Les entreprises américaines du secteur de l’imagerie spatiale ont poussé un « ouf » de soulagement au début du mois d’août. La National Oceanic and Atmospheric Administration (NOAA), qui est chargé de réguler aux États-Unis le marché des images satellitaires, a décidé le 7 août dernier d’assouplir les règles de commercialisation des images satellites par des entreprises américaines établies trois ans auparavant.
La réglementation établie en 2020 avait été mise en place en réponse à une directive de régulations de l’utilisation commerciale prise par la Maison blanche en 2018 sous Donald Trump. Celle-ci avait pour but de bloquer la vente à l’étranger de l’accès à des données précises qui portaient un risque pour la sécurité nationale.

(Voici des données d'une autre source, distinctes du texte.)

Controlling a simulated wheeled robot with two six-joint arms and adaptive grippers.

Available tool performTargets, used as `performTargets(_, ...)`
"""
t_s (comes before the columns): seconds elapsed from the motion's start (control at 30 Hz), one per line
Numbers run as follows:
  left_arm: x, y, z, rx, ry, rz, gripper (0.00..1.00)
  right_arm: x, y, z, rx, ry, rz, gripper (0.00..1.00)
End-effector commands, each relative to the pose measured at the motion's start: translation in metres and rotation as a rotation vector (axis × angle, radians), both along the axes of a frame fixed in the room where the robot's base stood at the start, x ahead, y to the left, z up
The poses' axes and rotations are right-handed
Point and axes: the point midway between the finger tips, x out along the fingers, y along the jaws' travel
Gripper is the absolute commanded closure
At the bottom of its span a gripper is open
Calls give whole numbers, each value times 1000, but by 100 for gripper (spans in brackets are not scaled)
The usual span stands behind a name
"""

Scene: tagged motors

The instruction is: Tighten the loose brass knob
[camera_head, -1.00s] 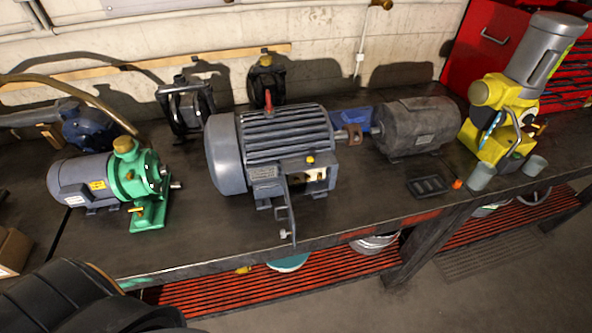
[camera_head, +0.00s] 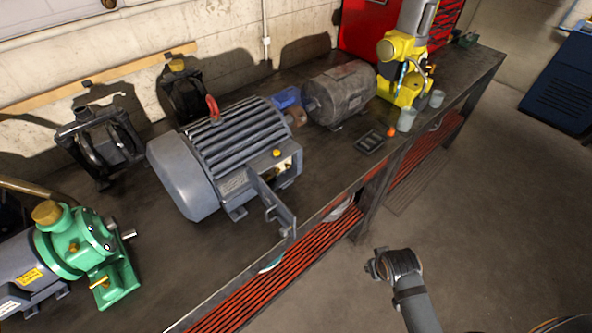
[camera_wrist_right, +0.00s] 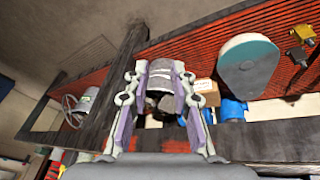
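Several brass-coloured knobs show in the head view. A large brass knob (camera_head: 46,212) tops the green pump (camera_head: 92,240) at the lower left. Another brass knob (camera_head: 177,65) is on a black device near the wall. A small brass knob (camera_head: 277,152) is on the large grey motor (camera_head: 215,160). I cannot tell which knob is loose. My right arm (camera_head: 400,275) is at the lower right, apart from the bench. In the right wrist view my right gripper (camera_wrist_right: 160,78) is open, facing the red slatted lower shelf, with nothing clearly held. My left gripper is not in view.
A rusty grey motor (camera_head: 340,93), a yellow machine (camera_head: 402,62), a black tray (camera_head: 371,141) and grey cups (camera_head: 406,119) stand along the workbench (camera_head: 150,262). Floor (camera_head: 480,200) is open in front. A teal-topped object (camera_wrist_right: 248,58) lies on the lower shelf.

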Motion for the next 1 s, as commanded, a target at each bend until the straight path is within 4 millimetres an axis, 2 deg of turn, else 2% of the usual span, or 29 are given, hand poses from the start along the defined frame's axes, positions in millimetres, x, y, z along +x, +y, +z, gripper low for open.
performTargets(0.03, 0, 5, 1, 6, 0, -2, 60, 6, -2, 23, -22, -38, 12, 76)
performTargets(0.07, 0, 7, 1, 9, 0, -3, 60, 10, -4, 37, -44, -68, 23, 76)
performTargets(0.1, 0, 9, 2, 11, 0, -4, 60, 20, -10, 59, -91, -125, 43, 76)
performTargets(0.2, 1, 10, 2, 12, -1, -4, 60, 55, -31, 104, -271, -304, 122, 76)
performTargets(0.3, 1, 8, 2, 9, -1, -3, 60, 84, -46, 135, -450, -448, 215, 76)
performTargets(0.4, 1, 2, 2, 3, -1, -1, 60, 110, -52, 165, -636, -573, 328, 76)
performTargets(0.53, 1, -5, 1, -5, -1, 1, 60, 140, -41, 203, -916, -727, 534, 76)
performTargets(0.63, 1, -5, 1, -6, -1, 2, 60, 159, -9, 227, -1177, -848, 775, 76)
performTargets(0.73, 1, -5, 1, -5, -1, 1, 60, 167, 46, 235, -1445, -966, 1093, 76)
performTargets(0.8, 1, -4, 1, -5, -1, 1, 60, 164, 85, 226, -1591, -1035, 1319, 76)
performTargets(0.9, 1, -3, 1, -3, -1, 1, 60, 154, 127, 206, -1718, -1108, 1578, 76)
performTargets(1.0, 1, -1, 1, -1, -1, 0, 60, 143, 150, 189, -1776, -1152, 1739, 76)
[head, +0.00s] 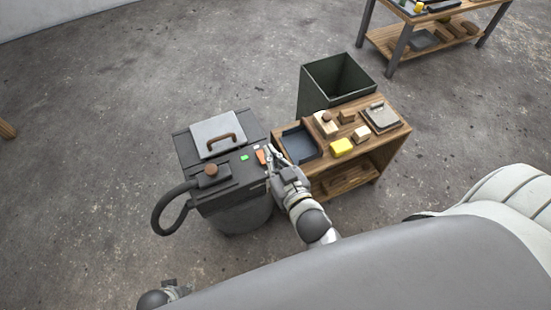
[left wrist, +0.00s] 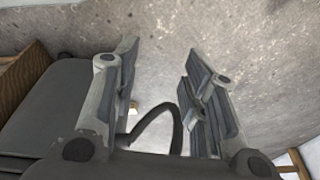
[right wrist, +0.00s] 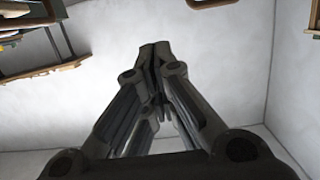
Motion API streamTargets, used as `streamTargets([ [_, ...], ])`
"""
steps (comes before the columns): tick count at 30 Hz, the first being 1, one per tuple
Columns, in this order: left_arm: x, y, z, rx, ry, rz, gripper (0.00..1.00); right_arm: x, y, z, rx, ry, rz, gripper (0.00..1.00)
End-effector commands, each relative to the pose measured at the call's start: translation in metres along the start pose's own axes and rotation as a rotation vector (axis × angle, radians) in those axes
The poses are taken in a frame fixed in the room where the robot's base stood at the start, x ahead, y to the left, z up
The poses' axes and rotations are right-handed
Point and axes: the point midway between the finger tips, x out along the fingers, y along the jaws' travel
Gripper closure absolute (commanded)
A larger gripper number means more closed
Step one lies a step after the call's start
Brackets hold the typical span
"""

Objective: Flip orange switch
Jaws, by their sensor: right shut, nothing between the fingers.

Mais depuis, la concurrence internationale s’est accrue et des images satellitaires de plus en plus précises sont proposées par des entreprises non américaines, à commencer par le Français Airbus, mais aussi par la Chine.
Changement de cap de la politique américaine
Depuis 2020, les entreprises américaines qui commercialisaient des images satellitaires étaient soumises à de lourdes démarches administratives ainsi que des conditions très strictes pour nouer des contrats avec des entreprises étrangères.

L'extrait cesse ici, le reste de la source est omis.